Like George the First sourly says, "It's all show business." Spin meisters calculate what the various correspondents are going to ask and come up with a pocketful of clever comebacks. The trick is to get back to your boilerplate laundry list as quickly as possible. But what does it all have to do with being President anyway? Do we really want to choose our chief executive by who first rings his buzzer? By his make-up? By his ability to mask the pure terror of appearing before 40 million people? He's not even allowed crib notes, fer chrissakes!

We greet the appearance of Admiral James Stockdale (Perot's running mate in '92) with a sense of (comic) relief. During the vice-presidential debate, that manic face of his comes on camera saying exactly what we are thinking: "Who am I? Why am I here?" We never do find out.
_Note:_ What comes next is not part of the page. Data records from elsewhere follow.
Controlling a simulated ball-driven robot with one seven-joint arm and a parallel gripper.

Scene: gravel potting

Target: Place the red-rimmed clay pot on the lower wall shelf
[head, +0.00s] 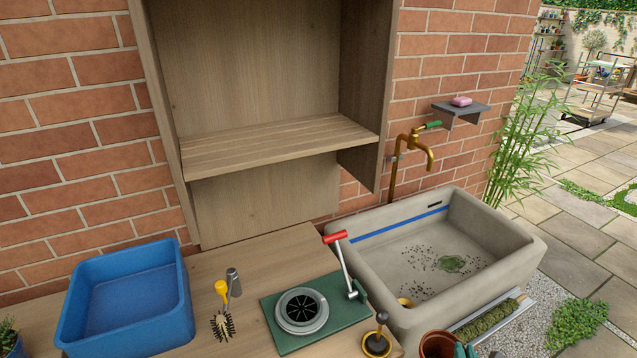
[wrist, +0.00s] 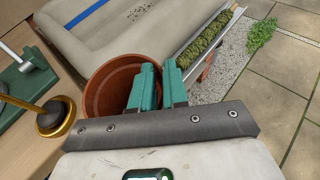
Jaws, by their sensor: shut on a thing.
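The clay pot (wrist: 104,91) is orange-brown with a reddish rim, and it looks empty. It shows in part at the bottom edge of the head view (head: 430,347). My gripper (wrist: 160,78) has green fingers closed on the pot's right wall, one finger inside and one outside. The fingers also show in the head view (head: 465,351). The pot is in front of the stone sink; its underside is hidden. A slatted wooden wall shelf (head: 270,145) stands empty inside a wall unit, above and left of the pot. Only this shelf level shows in the unit.
The stone sink (head: 520,250) has a brass tap (head: 414,155) above it. The worktop holds a blue basin (head: 125,295), brushes (head: 222,318), a green-based device (head: 310,318) with a raised red-handled lever (head: 336,238), and a black-knobbed tool (head: 377,340). A grey bracket (head: 462,111) holds pink soap.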

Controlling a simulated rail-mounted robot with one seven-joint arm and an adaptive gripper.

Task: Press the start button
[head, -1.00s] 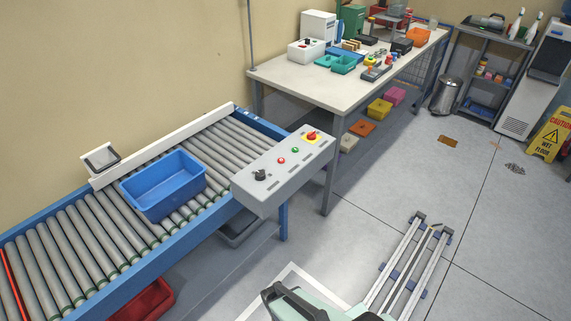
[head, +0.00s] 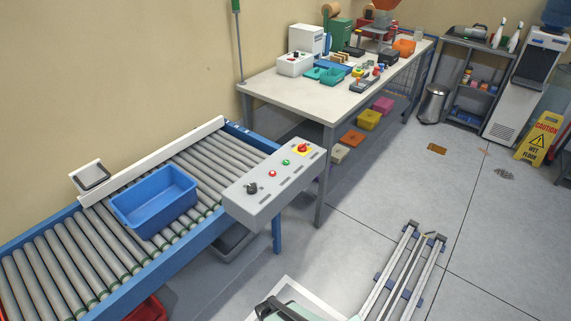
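A grey control panel (head: 274,186) is fixed at the right end of the roller conveyor. On it, from left to right, are a black knob (head: 252,188), a red button (head: 272,173), a green button (head: 286,162) and a larger red button on a yellow base (head: 303,148). Any lettering on the panel is too small to read. My gripper is not in this view.
A blue bin (head: 155,201) sits on the roller conveyor (head: 62,274). A white workbench (head: 300,98) with trays and tools stands behind the panel. A pair of floor rails (head: 402,273) lies at lower right. The grey floor between the rails and conveyor is mostly clear.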

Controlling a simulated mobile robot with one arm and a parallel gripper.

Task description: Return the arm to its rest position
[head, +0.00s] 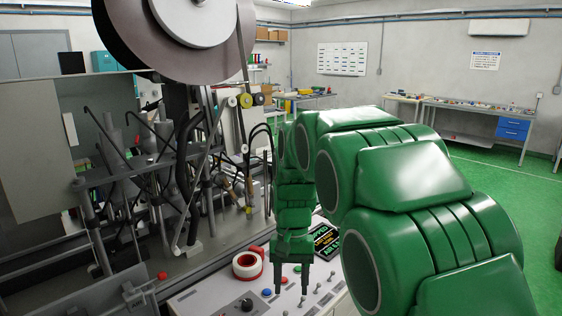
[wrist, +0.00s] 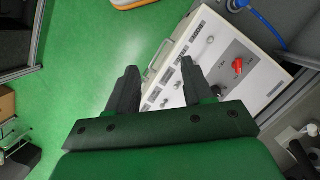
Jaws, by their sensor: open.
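My green arm reaches out from the right side of the head view and bends down at its far end. My gripper (head: 291,280) points down over the control panel (head: 215,294) of the machine. In the wrist view my gripper (wrist: 158,92) shows two dark fingers spread apart with nothing between them. The panel in the wrist view (wrist: 205,25) lies beyond the fingers, with a red knob (wrist: 238,65) and several switches. I cannot tell the exact gap between the fingertips and the panel.
Workbenches (head: 470,115) line the back. Green floor (head: 500,180) is open at right.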

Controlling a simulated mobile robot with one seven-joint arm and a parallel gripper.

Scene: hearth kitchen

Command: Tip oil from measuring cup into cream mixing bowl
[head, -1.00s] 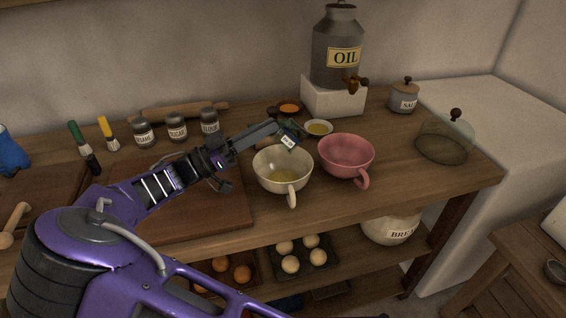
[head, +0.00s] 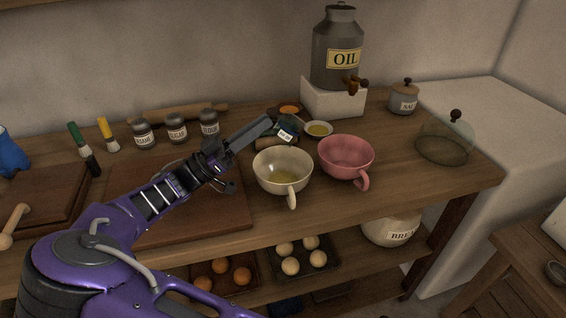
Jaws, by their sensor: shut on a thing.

Lehrer fills us in by telling us that Stockdale was a prisoner of war, a leader of men. Unfortunately, his experiences seem to have left him with a few screws loose. Which is precisely what Ghengis the monk, my buddy from Mongolia, likes about him.

Ghengis favors a Stockdale/Perot ticket. Or, if possible, a ticket featuring Dan Quayle and Laura Bush. Turns out he saw her on Larry King Live last night and was hypnotized by her red lips and green dress. But who, he wants to know, was that guy sitting next to her?

George II, I tell him.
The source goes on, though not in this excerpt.